Rothstein Says Firm's General Counsel Knew About Ponzi Scheme

Jun 25 2012 | 1:32pm ET

Ponzi scheme mastermind Scott Rothstein, who has said Banyon Investments' George Levin knew he was running a fraud, pointed more fingers in his latest deposition.

Rothstein, who was sentenced to 50 years in prison but is now cooperating with prosecutors in hopes of cutting that sentence, said his own law firm's general counsel knew that he was running a scam.

"As [David] Boden gets involved in these things"—Rothstein was selling non-existing lawsuit settlements to investors, including hedge funds—"and realizes there are no plaintiffs and no defendants—if you look at the e-mail traffic you can see that documents are literally being prepared one minute and executed an hour later, where it would be impossible—given the location—the alleged location—of the putative plaintiff and defendant—Boden was our firm's general counsel—there's not one single conflict search that ever goes through."

"We had a detailed conflict search system.
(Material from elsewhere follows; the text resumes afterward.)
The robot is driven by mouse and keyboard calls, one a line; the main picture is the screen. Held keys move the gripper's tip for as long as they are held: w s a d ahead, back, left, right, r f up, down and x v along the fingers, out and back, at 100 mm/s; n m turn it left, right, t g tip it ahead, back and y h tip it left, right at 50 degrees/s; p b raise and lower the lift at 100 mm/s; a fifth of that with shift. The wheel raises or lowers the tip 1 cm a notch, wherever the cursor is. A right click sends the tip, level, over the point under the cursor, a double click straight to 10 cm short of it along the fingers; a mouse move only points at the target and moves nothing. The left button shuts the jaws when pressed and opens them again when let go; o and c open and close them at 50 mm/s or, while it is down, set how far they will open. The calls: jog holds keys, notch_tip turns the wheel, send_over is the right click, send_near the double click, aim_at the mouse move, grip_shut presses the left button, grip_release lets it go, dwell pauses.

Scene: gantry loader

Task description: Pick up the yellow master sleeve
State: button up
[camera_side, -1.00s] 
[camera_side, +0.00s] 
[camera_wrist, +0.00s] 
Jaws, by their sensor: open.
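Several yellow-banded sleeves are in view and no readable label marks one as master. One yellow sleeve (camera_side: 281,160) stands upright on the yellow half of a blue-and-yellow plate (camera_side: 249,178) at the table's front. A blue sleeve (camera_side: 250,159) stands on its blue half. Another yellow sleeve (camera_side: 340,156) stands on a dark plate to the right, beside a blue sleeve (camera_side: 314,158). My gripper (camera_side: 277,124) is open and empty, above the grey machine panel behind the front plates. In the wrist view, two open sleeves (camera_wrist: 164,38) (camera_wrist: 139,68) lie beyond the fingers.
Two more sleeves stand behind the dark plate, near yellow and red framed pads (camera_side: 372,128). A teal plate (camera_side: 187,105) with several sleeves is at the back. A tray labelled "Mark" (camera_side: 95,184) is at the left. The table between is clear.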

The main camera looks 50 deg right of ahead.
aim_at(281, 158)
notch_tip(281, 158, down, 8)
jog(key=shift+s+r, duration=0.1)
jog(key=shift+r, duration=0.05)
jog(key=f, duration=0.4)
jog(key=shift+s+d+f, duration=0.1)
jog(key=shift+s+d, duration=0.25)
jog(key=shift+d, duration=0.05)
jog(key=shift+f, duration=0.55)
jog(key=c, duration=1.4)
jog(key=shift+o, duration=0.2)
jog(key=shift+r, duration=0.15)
There's not one single conflict search that ever goes through on any of these cases. Mr. Boden is right around the corner from my office and he knows he can never see a plaintiff. The e-mail that we discussed earlier where Mr. Boden says in quotes he wants me to 'see' a plaintiff. If he really thought he could see a plaintiff, why put the word 'plaintiff' in quotes."

"There's no files. There's no files in a file room. There's no files on our system. We were a paperless law firm, which means all our files were scanned in. There was nothing scanned in."
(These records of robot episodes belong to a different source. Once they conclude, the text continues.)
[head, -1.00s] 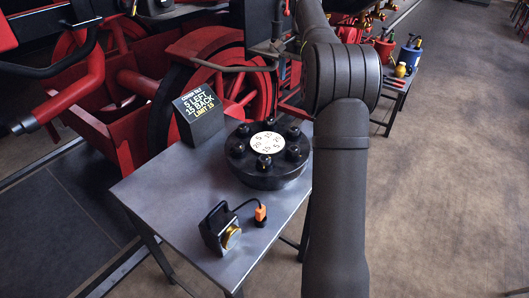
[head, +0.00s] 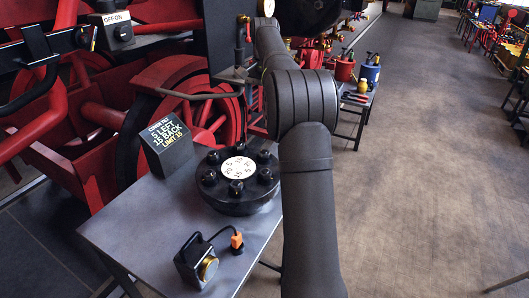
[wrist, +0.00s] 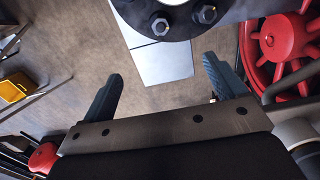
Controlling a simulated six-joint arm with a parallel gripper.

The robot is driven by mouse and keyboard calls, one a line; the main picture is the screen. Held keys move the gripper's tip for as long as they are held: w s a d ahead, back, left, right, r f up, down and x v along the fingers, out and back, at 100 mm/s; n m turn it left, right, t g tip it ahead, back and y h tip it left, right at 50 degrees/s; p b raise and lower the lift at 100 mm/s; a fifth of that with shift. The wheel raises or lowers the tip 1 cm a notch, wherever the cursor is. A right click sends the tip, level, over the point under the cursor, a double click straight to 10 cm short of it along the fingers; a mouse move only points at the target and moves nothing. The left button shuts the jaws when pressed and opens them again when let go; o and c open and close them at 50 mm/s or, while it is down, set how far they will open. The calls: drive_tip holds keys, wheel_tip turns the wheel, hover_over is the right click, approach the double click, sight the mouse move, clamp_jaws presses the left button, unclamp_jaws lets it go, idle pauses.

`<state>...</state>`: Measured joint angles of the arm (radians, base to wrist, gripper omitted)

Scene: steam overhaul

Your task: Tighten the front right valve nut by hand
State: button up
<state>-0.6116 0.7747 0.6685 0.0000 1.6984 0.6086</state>
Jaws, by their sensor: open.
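My gripper (wrist: 164,68) shows in the wrist view with its two blue-grey fingers spread wide and nothing between them. Beyond the fingertips, at the top edge, is part of a dark round flange with two hex nuts in view, one nut (wrist: 160,26) left of centre and another nut (wrist: 207,14) to its right. The fingers are apart from both. I cannot tell which nut is the front right valve nut. In the head view my arm reaches away from the camera and its gripper end is hidden.
A grey table (head: 125,229) holds a black round cover (head: 238,200) with several knobs, a sign (head: 166,148) reading 5 left, 15 back, limit 15, and a black lamp-like box (head: 195,262). A red spoked wheel (wrist: 292,45) is close at right. Open floor (head: 430,150) lies right.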

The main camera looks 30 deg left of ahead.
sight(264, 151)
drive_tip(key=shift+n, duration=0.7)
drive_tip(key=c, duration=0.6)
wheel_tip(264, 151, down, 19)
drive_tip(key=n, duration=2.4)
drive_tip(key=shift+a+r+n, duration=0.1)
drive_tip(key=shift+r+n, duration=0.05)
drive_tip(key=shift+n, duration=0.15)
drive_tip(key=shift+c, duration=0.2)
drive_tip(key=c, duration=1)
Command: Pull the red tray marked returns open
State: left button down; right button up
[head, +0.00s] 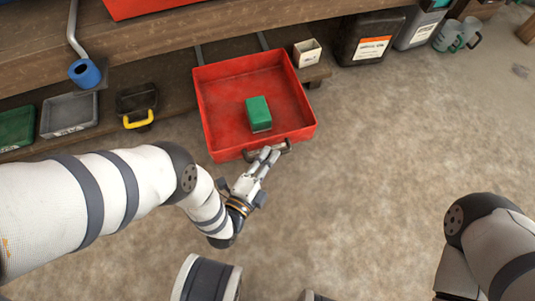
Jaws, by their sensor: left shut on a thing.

Boden denied knowledge of Rothstein's fraud when he was deposed.

"David Boden was the whistleblower who directed the disclosure of the fraud to federal authorities," Boden's lawyer said in a statement. "Scott Rothstein's imaginative and creative testimony about David Boden is clearly in retaliation."
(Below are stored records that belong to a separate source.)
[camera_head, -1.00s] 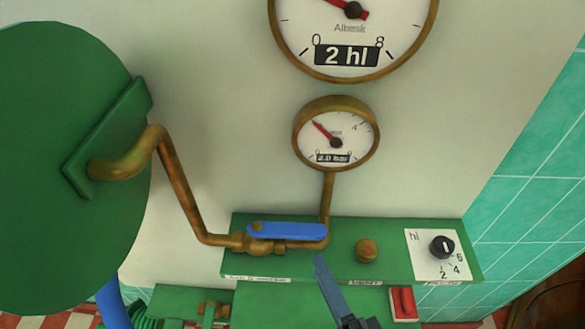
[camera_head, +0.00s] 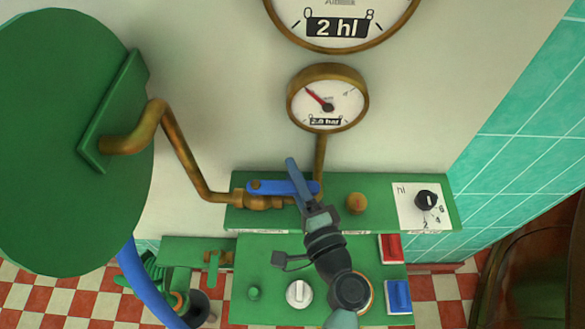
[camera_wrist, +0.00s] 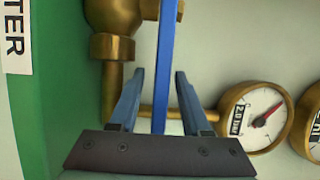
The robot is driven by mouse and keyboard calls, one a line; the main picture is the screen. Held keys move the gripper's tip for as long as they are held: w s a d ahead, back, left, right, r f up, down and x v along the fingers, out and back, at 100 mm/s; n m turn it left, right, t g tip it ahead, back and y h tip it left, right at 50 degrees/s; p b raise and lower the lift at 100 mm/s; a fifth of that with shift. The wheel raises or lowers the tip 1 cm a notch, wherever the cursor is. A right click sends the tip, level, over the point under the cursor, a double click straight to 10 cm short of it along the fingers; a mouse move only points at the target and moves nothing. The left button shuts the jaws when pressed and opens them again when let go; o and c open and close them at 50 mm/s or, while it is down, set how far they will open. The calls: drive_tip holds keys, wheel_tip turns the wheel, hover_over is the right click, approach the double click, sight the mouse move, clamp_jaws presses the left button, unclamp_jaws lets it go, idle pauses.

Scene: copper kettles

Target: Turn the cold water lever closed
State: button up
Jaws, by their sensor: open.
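The blue cold water lever (camera_head: 268,187) lies along the brass valve (camera_head: 262,202) and its pipe, on the green panel. In the wrist view the lever (camera_wrist: 166,40) runs as a thin blue bar between my two fingers. My gripper (camera_head: 291,163) is open, with its blue fingers across the lever's right part. In the wrist view the fingers of my gripper (camera_wrist: 160,72) stand on either side of the lever with gaps visible. The far finger is mostly hidden in the head view.
A small pressure gauge (camera_head: 328,97) stands above the lever on a brass pipe. A brass button (camera_head: 356,203) and a black dial (camera_head: 426,200) are to the right. Below are a red switch (camera_head: 391,248), a blue switch (camera_head: 398,296) and a white knob (camera_head: 299,293).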

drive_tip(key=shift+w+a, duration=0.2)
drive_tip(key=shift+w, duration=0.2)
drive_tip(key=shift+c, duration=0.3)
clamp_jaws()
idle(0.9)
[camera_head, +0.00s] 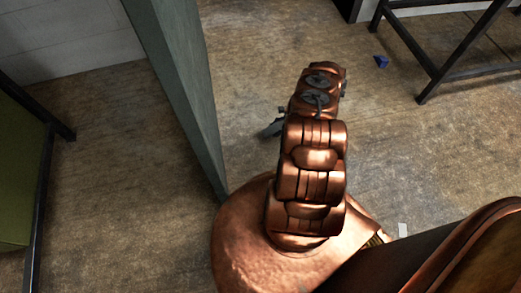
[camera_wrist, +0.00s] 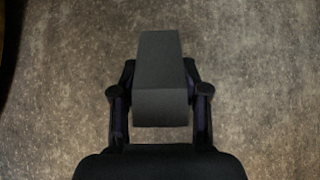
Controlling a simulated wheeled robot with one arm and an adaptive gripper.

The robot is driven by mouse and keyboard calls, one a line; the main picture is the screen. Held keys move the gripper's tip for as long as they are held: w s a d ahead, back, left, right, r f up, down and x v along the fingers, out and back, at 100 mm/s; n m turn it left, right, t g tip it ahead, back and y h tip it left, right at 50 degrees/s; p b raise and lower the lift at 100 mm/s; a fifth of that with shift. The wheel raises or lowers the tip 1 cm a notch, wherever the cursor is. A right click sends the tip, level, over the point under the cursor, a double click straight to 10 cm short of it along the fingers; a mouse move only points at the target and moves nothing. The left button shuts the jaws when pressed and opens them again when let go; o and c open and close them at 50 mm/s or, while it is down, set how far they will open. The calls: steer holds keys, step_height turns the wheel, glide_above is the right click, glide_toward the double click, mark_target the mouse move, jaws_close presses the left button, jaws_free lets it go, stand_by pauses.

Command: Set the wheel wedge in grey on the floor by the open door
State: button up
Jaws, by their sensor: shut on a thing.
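The grey wheel wedge (camera_wrist: 160,108) is in the middle of the wrist view, between the two dark fingers of my gripper (camera_wrist: 160,75). My gripper is shut on it, with one finger against each side. Bare floor shows behind the wedge; I cannot tell its height above the floor. In the head view my copper arm hides most of the gripper. A small dark grey part (camera_head: 272,128) sticks out left of the arm; I cannot tell if it is finger or wedge. The open door (camera_head: 178,90) is a tall grey-green panel left of my arm.
A small blue block (camera_head: 381,61) lies on the floor at the upper right, beside a black metal frame (camera_head: 432,72). A green panel with a black frame (camera_head: 38,205) stands at the far left. A small white piece (camera_head: 402,230) lies lower right. Floor between door and frame is mostly clear.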

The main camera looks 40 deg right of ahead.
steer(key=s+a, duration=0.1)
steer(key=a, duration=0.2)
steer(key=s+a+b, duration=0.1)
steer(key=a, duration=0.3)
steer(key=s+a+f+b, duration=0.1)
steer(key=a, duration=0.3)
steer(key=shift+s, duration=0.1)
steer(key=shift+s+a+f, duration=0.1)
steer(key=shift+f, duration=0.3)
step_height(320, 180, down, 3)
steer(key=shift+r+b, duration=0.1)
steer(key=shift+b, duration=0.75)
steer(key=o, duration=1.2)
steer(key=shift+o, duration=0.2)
Rothstein, who in an earlier deposition claimed to all but own law enforcement in Broward County, Fla., elaborated on those allegations. He said he used his influence—bought in part, he said, by paying for prostitutes for police offices and sheriff's deputies—to help Southern Grouts and Mortars, the world's largest manufacturer of swimming pool and deck finishes, cover up safety conditions, including the 2001 electrocution of a worker. He also said he helped Southern Grouts CEO Ron Picou avoid a drunk-driving arrest.